По ночам немецкая авиация периодически производила налеты на Тулу. Во время налетов мы отсиживались, кто где мог, но больше в щелях. Однажды наш адъютант, капитан Бескоровайный, опередив всех, первым нырнул в щель. В эту же щель стали прыгать и девушки. О том, что под ними лежит Бескоровайный, они поняли по тем вздохам с присвистом, которые у него появлялись в моменты возбуждения. «Товарищ капитан, мы вас не придавили?» – озабоченно спросила одна из них. «Нет, только можно бы и полегче прыгать, я уже не молод». Утром в столовой за столом девушек слышался смех. Вспоминали, как прыгали на него. Незадолго до перелета полка он уехал на какие-то курсы и в полк больше не вернулся. С его уходом я почувствовал облегчение.
Для передачи боевого опыта в полк иногда прибывали летчики из других частей. Из их рассказов я уяснил, как надо выполнять противозенитный маневр, что такое держать самолет «на ноге» и для чего это нужно. Когда начинать делать скольжение. На каком удалении зенитки противника открывают огонь по нашим самолетам. Насколько важно огневое взаимодействие в группе при отражении истребителей противника. Когда группа должна идти в плотном строю, а когда в рассредоточенном. При этом я понял, что наши ведущие не умеют быстро собирать группу после ухода от цели.
Я знал, насколько трудно догонять ведущего, когда он идет на большой скорости за счет больших оборотов двигателя. В затягивании сбора ведущие упрекали своих ведомых, которые якобы не умеют на развороте срезать маршрут и быстро догонять их. В конце июня вся дивизия перебазировалась ближе к линии фронта. Но аэродромы, на которые мы сели, не были еще действующими. Это перебазирование делалось с целью дезинформации противника.
Полк перелетел на аэродром Ивлево, который находился в нескольких километрах от города Богородицк. Летное поле нам не понравилось, так как было очень неровным. Местные жители рассказали нам о жестокости немецких летчиков, которые базировались здесь в 1941 году. Когда под ударами Красной Армии немцы начали отступать, они пустили слух, что меняют место базирования и перелетают на другой аэродром. Затем посадили в бомболюки местных девушек легкого поведения, пожелавших улететь с ними. После взлета они открыли бомболюки и сбросили недалеко от аэродрома живой груз. Так фашисты отплатили своим любовницам.
В Ивлеве наш полк простоял всего несколько дней. Здесь всем летчикам-сержантам зачитали приказ о присвоении им офицерских званий. Я спорол с погон недавно пришитые лычки сержанта и вместо них пришил одну продольную красную полоску, называемую «просвет», на которую прикрепил маленькую самодельную звездочку. На следующий день командир дивизии вручил нам полковое знамя и сказал несколько напутственных слов.

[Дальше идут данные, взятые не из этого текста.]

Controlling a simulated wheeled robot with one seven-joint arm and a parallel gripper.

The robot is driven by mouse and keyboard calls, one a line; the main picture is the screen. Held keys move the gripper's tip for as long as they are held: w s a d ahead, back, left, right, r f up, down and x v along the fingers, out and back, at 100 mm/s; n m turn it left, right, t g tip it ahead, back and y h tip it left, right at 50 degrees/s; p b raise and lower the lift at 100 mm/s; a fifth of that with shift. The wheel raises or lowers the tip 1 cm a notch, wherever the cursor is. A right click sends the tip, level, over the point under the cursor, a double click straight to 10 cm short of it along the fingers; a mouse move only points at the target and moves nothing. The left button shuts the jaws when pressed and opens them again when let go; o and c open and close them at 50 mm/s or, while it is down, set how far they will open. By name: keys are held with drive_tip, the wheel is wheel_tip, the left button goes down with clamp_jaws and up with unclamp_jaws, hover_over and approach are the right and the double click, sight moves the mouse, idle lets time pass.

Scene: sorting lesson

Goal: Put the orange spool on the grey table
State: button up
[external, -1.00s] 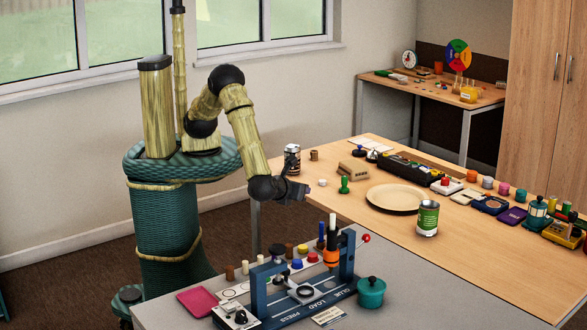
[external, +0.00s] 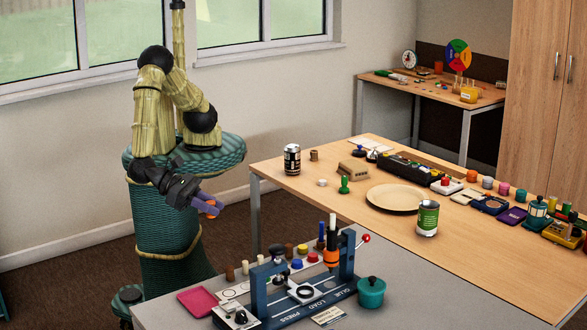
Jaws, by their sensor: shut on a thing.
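My gripper (external: 204,203) is at the left, in front of my column and well above the floor. The grey table (external: 440,297) is at the lower front, to the right of and below my gripper. The held spool is apart from the table.
A blue press fixture (external: 310,302) stands on the grey table, with a pink tray (external: 198,301) and a teal pot (external: 371,292) beside it. The wooden table (external: 480,250) behind holds a plate (external: 395,198) and cans. The grey top is clear at front right.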

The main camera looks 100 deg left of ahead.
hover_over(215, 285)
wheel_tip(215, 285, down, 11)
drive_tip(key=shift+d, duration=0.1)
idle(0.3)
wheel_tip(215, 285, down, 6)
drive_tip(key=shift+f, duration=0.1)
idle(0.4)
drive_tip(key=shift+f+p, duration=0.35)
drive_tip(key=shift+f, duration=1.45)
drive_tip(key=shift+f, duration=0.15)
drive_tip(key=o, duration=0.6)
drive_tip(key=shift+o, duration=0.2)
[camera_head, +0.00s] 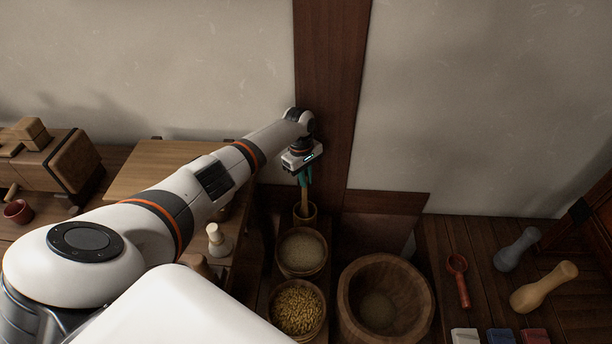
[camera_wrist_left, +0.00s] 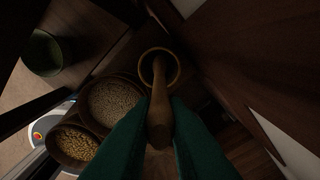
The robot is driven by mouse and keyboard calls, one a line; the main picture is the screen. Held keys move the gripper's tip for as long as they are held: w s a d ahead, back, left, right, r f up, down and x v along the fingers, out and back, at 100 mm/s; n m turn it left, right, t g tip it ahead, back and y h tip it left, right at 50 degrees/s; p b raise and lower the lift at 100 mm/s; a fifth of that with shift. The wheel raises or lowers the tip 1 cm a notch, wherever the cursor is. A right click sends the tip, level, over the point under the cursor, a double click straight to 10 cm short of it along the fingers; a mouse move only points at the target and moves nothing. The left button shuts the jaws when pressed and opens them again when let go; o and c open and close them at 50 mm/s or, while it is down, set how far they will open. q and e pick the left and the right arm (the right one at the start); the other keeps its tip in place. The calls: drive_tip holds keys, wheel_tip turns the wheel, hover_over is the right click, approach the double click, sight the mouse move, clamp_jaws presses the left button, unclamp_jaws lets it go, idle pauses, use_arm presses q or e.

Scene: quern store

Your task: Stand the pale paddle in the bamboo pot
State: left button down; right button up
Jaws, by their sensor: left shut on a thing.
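My left gripper (camera_head: 304,176) has green fingers and is shut on the pale paddle (camera_head: 304,198), holding it above the bamboo pot (camera_head: 306,221). In the left wrist view the paddle (camera_wrist_left: 160,122) lies between the fingers of the gripper (camera_wrist_left: 159,132), and its far end shows within the round mouth of the pot (camera_wrist_left: 143,74). The paddle looks close to upright in the head view. How deep its lower end reaches, and whether it touches the pot, I cannot tell. My right gripper is not in view.
A bowl of pale grain (camera_head: 302,252) stands just in front of the pot, with a bowl of golden grain (camera_head: 297,309) nearer. A large wooden bowl (camera_head: 424,307) is at the right. A dark wooden post (camera_head: 331,90) rises behind.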

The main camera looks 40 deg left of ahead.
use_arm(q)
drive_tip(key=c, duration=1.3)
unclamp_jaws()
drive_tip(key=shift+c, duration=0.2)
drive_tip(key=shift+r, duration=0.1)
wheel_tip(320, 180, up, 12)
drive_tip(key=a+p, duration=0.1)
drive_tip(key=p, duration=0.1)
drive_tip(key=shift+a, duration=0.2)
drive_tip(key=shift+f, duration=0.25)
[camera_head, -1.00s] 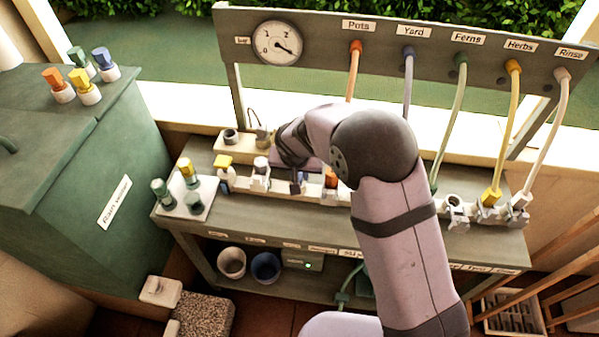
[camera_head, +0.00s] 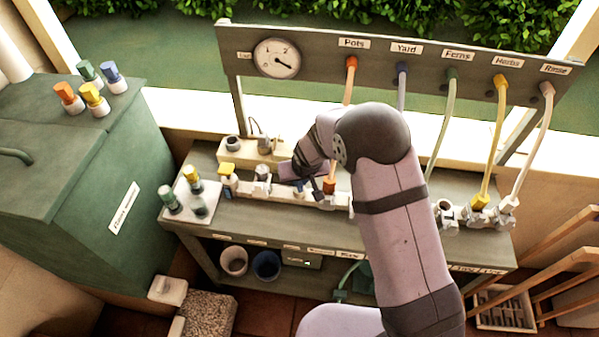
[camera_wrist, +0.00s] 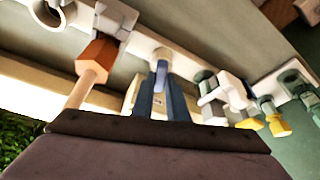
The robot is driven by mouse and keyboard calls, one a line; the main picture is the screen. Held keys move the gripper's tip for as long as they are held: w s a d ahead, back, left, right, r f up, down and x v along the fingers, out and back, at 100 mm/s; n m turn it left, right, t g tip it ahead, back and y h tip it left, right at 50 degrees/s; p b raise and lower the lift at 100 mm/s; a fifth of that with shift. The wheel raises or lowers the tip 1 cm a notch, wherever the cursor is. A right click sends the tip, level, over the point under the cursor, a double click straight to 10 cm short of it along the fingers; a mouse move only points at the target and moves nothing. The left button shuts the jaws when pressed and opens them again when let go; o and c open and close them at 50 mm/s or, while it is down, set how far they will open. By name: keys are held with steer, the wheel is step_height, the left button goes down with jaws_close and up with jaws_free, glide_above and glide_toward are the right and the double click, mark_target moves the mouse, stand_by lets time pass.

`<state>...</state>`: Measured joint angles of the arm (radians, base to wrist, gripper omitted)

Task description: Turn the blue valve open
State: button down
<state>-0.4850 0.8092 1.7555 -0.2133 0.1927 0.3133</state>
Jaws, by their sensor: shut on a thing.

С ответным словом выступил командир полка: «Принимая это знамя, святыню полка, мы клянемся и заверяем вас и в вашем лице командование дивизии, корпуса и воздушной армии выполнять боевые задания настойчиво с наибольшей отдачей сил в меру своих способностей, возможностей и умения и, не щадя своей жизни, бить врага. Будем хранить это знамя до последнего дыхания, пока будет биться сердце однополчан. Не допустим бесчестия и позора – потери этой святыни. Под этим знаменем будем сражаться с врагом не хуже других частей вверенной в ваше командование дивизии. Думаю, что своими клятвенными словами выражаю желание всего личного состава полка, которым мне доверили командовать».
Церемония закончилась торжественным маршем перед развернутым знаменем. С его вручением полк считался полностью подготовленным к боевой работе. Закончился июнь, а на фронте тишина. Обе стороны выжидают благоприятный момент для начала активных боевых действий. Наше Верховное командование, наученное горьким опытом прошлогоднего лета, провело, как нам стало известно по информации, сообщенной нам работниками вышестоящего штаба, довольно большую подготовительную работу, чтобы избежать ошибок. И все же всех нас волновал вопрос: неужели немцы опять упредят нас и на каких-то участках опять будут наступать? По той напряженности, которая исходила от тех, кто курировал полк, чувствовалось, что вот-вот, со дня на день, они где-то начнутся. К самолетам подвезли боекомплект бомб, РСов, снаряженные ленты для пушек и пулеметов. Для лучшего изучения предполагаемого района боевых действий поступило распоряжение поэскадрильно облететь линию фронта.
К этому полету мы готовились, как к настоящему боевому вылету. Ведь он проходил у самой линии боевого соприкосновения. Полностью зарядили пушки и пулеметы. Проиграли варианты отражения атак истребителей на случай, если они появятся. Эскадрилью повел комэск Сеничкин. Погода была отличной. Светило солнце, видимость 30–35 километров. Территория противника просматривалась отлично. Сверху были хорошо видны траншеи противника. Однако наши неопытные глаза не видели таких объектов, как, например, артиллерия или минометы на огневых позициях. Почти все линии траншей были видны только на безлесной местности. Как мы только подходили к лесу, так сразу их теряли. Ничего поучительного для нас, рядовых летчиков, этот полет не дал. Мы больше смотрели на своих ведущих. Установка для нас была одна: держаться своего места в строю и не отрываться ни на метр.